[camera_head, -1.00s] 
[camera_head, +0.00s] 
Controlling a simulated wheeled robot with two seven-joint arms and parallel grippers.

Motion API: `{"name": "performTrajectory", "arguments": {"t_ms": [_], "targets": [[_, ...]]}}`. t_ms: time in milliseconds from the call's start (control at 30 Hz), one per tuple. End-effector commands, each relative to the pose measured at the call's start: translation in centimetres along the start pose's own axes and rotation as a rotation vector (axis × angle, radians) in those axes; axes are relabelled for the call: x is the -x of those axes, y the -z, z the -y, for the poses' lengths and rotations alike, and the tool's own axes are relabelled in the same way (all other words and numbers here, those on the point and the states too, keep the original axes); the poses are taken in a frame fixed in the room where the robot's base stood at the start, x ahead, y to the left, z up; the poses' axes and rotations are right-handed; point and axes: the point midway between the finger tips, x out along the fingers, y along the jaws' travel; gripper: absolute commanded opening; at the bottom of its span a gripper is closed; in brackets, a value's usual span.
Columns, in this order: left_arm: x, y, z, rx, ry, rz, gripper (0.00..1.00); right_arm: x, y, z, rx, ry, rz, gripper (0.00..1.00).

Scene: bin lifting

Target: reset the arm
-----
**The request:** How many lines of the listing include the string "robot"? Answer with the number alone.

**Written solution:** 2